The Council persisted – it gave Mrs Knights an order to vacate the house, 30 days after receipt of a notice dated 30 August 2011. It referred to the earlier notice of 19 March 2009, as its foundation. She did leave, on about 10 September 2011.
At the hearing, the cleaner, David, gave evidence to the effect that the house was completely filthy, and should be demolished. He said that the house had not been cleaned, “for many years”. He agreed with Mr Amos, that he was not really in a position to make a judgment about the condition of the house having got to that stage during the tenancy. He said that the dust and dirt could have been “two years”, but that the cobwebs and dirt and dust had been there “for a long time”.
The Member’s finding was consistent with that evidence, “… far more likely that the property was run down and dilapidated before the Knights ever moved in”. It correctly makes no mention of the other allegation, that there was “an infestation of vermin”. There was no evidence about vermin (meaning “noxious, troublesome or objectionable animals collectively, especially troublesome or disgusting insects or other minute animals, more particularly creeping ones parasitic on living animals or plants.”) (Macquarie) (The Council’s letter referring to “vermin” meant the waste vegetation under the house).
The cleaner observed that the house was in a really bad condition – “it was like a squatter’s house … the toilets were completely black from top to bottom … poo was on the toilet and in the showers… the walls were all filthy – the whole place was just completely filthy.”
The cleaner said that, “I couldn’t believe that someone who lived there could do that much dirt and damage to it.”
It is difficult to accept the Member’s finding, that the entry condition report described a “pristine” or “immaculate” property. Plainly, that was never the case. An old house’s rooms can be described as “clean, undamaged and working” when they are far from pristine or immaculate.
Sixthly, there are the provisions of s188(4) of the Act – at the end of a tenancy, a tenant must leave the premises and inclusions as far as possible, in the same conditions they were in at the start of the tenancy, fair wear and tear excepted.
It is common ground that the tenants organised a skip before they left. It took some things away. It should be accepted that Mr Amos took the photographs of the house on 22 September 2011. They show mess and rubbish in the rooms.
Mr Amos then took a further load to the dump.
Overall, it is difficult to accept that the house was always in that extremely bad condition as the Member found. Mrs Knight’s evidence, her affidavit and the entry condition report, do not support that conclusion. She said that they were “desperate”, but that expression does not necessarily mean that its condition was dreadful. It is likely that the Knights’ occupancy was responsible for a significant worsening of its condition. It was reasonable for Mr Amos to seek a quote for its cleaning.
Mr Amos also claims for a smashed window, and repair to an exterior door.

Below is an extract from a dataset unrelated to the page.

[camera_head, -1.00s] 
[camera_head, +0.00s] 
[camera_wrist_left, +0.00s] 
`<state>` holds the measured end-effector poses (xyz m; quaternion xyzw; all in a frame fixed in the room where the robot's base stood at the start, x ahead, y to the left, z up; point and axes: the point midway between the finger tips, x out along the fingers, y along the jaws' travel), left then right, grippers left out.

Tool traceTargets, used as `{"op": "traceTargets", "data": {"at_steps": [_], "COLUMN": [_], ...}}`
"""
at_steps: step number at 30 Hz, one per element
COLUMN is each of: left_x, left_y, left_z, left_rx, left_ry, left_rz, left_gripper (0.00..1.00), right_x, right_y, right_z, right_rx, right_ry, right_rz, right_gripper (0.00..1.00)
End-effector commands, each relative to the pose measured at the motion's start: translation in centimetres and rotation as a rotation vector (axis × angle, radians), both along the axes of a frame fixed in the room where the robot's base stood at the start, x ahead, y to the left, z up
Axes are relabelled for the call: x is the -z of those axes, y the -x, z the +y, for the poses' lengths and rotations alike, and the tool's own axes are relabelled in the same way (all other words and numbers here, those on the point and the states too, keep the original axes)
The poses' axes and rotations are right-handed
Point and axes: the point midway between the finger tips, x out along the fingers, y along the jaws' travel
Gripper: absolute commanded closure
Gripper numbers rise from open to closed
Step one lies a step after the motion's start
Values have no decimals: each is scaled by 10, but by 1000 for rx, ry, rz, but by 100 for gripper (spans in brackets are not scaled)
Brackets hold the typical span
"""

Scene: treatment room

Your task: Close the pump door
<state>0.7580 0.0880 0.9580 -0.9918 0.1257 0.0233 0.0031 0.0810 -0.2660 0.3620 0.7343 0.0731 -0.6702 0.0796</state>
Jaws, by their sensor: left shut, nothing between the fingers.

The facts are contested, between himself and Mrs Knights. It is not possible to be certain where the truth lies. Mrs Knights says in her affidavit that the window was damaged by the severe 2011 storms. On the balance of probabilities, that evidence should be accepted.
It is agreed that a solid wooden exterior door was replaced with an interior door which deteriorated in the weather. There is conflict about the wooden door – she says that the bottom panel fell off, and down the back steps. Mr Amos says that such an event was just not possible.
It would be surprising if a tenant would exchange such doors, if there were not some good reason for it. That consideration is enough to conclude, on the balance of probabilities, that the tenants are not liable to pay for the replacement back door.
Mr Amos claims $200 for mowing and slashing the overgrown yard, and going to the Nudgee tip. He says it took him about 5 hours, and that can be accepted. The claims were not contested. However it was his own effort, and there should be no compensation for that.
The Knights left without notice. Mr Amos says that they failed to pay for thirteen days rent. The agreed rent was $325.00 a week. For thirteen days, that is $603.00. Mr Amos is entitled to recover that amount.
The cleaning quote was for $1,200. There is no evidence that the house was ever cleaned. We do not know about any outcome, of the differences of opinion, between Mr Amos and the Council, about the house – if it was demolished, or repaired, or left as it was. The quote is dated 13 October 2011 – now about a year and a half ago. The real question is whether or not he suffered actual financial loss because of its very poor condition. The evidence does not go that far. As there is no evidence of any actual expenditure on cleaning there can be no recovery of the $1,200.
Mr Amos asks for $95.00, for costs. That is the amount he has paid for QCAT fees. The usual QCAT rule is that the parties are to pay their own costs. There will be no order about those costs.
These are the appropriate orders:
1. Declare that the amount payable by the respondents to Mr Amos for unpaid rent is $603.00.
2. Declare that Mr Amos is entitled to payment of $603, from the bond of $1,200.00 (No 4003772-X) held by the Residential Tenancies Authority on behalf of Mrs Carol Knights and/or Messrs Jason & John Knights.
3. Order that the Residential Tenancies Authority pay $603 of the bond to Mr Amos
4. Order that Mrs Carol Knights and/or Mr Jason Knights and Mr John Knights be paid the balance of the bond - $597 - by the Residential Tenancies Authority.